==== DATA TO PROCESS

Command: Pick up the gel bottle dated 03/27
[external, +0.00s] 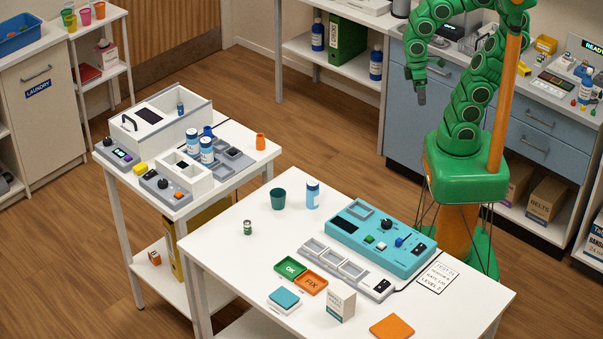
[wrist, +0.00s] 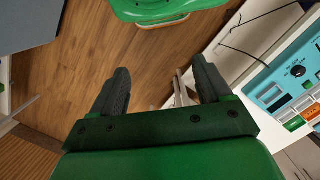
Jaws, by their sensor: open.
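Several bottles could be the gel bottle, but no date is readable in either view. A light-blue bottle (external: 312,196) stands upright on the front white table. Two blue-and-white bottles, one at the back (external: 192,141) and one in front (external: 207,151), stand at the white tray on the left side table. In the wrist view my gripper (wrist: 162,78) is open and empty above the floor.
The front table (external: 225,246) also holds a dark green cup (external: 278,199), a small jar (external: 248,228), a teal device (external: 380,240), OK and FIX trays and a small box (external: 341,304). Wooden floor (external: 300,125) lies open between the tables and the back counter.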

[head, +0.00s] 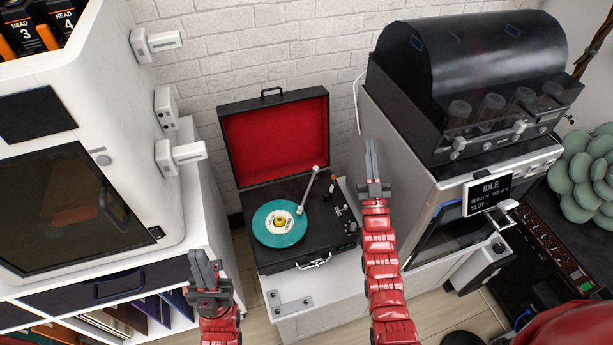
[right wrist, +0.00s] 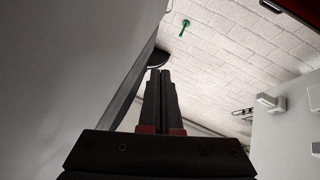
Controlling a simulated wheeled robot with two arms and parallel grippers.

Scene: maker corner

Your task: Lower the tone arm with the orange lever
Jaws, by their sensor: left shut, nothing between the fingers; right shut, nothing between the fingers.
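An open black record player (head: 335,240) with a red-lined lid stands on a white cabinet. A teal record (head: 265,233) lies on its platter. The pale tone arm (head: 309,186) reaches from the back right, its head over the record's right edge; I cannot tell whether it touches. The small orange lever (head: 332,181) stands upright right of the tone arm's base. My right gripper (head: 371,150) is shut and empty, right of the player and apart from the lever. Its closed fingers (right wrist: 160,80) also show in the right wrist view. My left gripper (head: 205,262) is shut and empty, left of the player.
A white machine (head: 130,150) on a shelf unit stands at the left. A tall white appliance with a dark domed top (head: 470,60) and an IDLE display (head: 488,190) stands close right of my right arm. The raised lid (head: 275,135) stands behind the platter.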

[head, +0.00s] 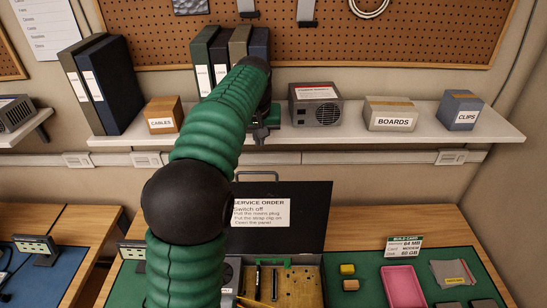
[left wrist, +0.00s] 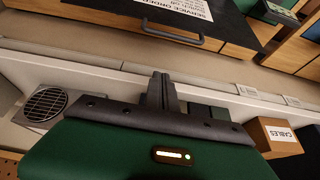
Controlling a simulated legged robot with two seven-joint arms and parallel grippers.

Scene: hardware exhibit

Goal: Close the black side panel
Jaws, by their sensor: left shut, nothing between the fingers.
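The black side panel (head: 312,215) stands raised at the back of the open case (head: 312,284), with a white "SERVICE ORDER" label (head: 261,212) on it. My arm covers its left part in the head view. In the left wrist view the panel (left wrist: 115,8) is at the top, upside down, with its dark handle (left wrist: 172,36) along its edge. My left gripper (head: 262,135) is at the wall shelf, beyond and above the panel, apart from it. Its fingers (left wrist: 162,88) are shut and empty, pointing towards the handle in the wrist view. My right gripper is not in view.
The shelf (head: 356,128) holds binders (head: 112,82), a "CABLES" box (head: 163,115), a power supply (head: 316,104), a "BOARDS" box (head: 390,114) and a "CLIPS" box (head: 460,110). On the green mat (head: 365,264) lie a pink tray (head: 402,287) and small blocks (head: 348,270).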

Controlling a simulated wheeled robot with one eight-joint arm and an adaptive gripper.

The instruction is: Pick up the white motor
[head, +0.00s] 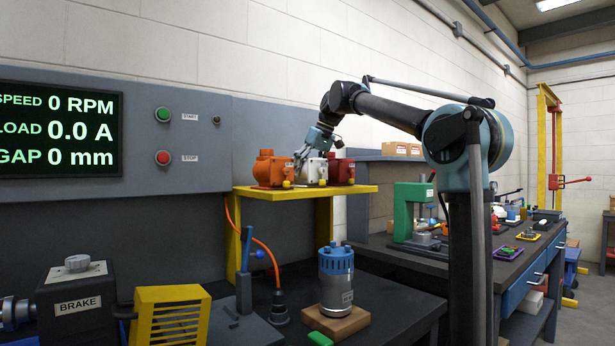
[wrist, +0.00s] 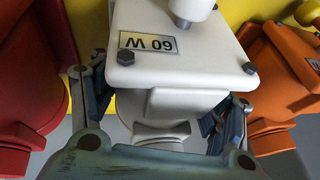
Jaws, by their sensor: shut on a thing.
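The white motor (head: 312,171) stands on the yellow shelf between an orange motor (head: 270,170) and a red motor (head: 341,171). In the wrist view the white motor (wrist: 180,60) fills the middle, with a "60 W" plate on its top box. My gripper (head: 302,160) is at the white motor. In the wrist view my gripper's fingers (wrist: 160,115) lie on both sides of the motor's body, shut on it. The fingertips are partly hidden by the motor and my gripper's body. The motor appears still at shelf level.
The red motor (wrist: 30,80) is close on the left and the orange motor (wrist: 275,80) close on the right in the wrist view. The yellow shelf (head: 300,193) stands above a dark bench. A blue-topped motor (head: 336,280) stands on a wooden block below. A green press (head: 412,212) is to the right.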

========

* JOB: Except for the pictures, print the data above exactly.

* EXERCISE SOLUTION:
Command: Pick up the gel bottle dated 03/27
[external, +0.00s] 
[wrist, +0.00s] 
Jaws, by their sensor: open.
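Several bottles could be the gel bottle, but no date is readable in either view. A light-blue bottle (external: 312,196) stands upright on the front white table. Two blue-and-white bottles, one at the back (external: 192,141) and one in front (external: 207,151), stand at the white tray on the left side table. In the wrist view my gripper (wrist: 162,78) is open and empty above the floor.
The front table (external: 225,246) also holds a dark green cup (external: 278,199), a small jar (external: 248,228), a teal device (external: 380,240), OK and FIX trays and a small box (external: 341,304). Wooden floor (external: 300,125) lies open between the tables and the back counter.

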[head, +0.00s] 
[right wrist, +0.00s] 
Controlling a simulated wheeled robot with two arms and parallel grippers.

Scene: maker corner

Your task: Lower the tone arm with the orange lever
Jaws, by their sensor: left shut, nothing between the fingers; right shut, nothing between the fingers.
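An open black record player (head: 335,240) with a red-lined lid stands on a white cabinet. A teal record (head: 265,233) lies on its platter. The pale tone arm (head: 309,186) reaches from the back right, its head over the record's right edge; I cannot tell whether it touches. The small orange lever (head: 332,181) stands upright right of the tone arm's base. My right gripper (head: 371,150) is shut and empty, right of the player and apart from the lever. Its closed fingers (right wrist: 160,80) also show in the right wrist view. My left gripper (head: 205,262) is shut and empty, left of the player.
A white machine (head: 130,150) on a shelf unit stands at the left. A tall white appliance with a dark domed top (head: 470,60) and an IDLE display (head: 488,190) stands close right of my right arm. The raised lid (head: 275,135) stands behind the platter.

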[head, +0.00s] 
[left wrist, +0.00s] 
Controlling a simulated legged robot with two seven-joint arms and parallel grippers.

Scene: hardware exhibit

Goal: Close the black side panel
Jaws, by their sensor: left shut, nothing between the fingers.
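The black side panel (head: 312,215) stands raised at the back of the open case (head: 312,284), with a white "SERVICE ORDER" label (head: 261,212) on it. My arm covers its left part in the head view. In the left wrist view the panel (left wrist: 115,8) is at the top, upside down, with its dark handle (left wrist: 172,36) along its edge. My left gripper (head: 262,135) is at the wall shelf, beyond and above the panel, apart from it. Its fingers (left wrist: 162,88) are shut and empty, pointing towards the handle in the wrist view. My right gripper is not in view.
The shelf (head: 356,128) holds binders (head: 112,82), a "CABLES" box (head: 163,115), a power supply (head: 316,104), a "BOARDS" box (head: 390,114) and a "CLIPS" box (head: 460,110). On the green mat (head: 365,264) lie a pink tray (head: 402,287) and small blocks (head: 348,270).

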Controlling a simulated wheeled robot with one eight-joint arm and an adaptive gripper.

The instruction is: Pick up the white motor
[head, +0.00s] 
[wrist, +0.00s] 
Jaws, by their sensor: shut on a thing.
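The white motor (head: 312,171) stands on the yellow shelf between an orange motor (head: 270,170) and a red motor (head: 341,171). In the wrist view the white motor (wrist: 180,60) fills the middle, with a "60 W" plate on its top box. My gripper (head: 302,160) is at the white motor. In the wrist view my gripper's fingers (wrist: 160,115) lie on both sides of the motor's body, shut on it. The fingertips are partly hidden by the motor and my gripper's body. The motor appears still at shelf level.
The red motor (wrist: 30,80) is close on the left and the orange motor (wrist: 275,80) close on the right in the wrist view. The yellow shelf (head: 300,193) stands above a dark bench. A blue-topped motor (head: 336,280) stands on a wooden block below. A green press (head: 412,212) is to the right.

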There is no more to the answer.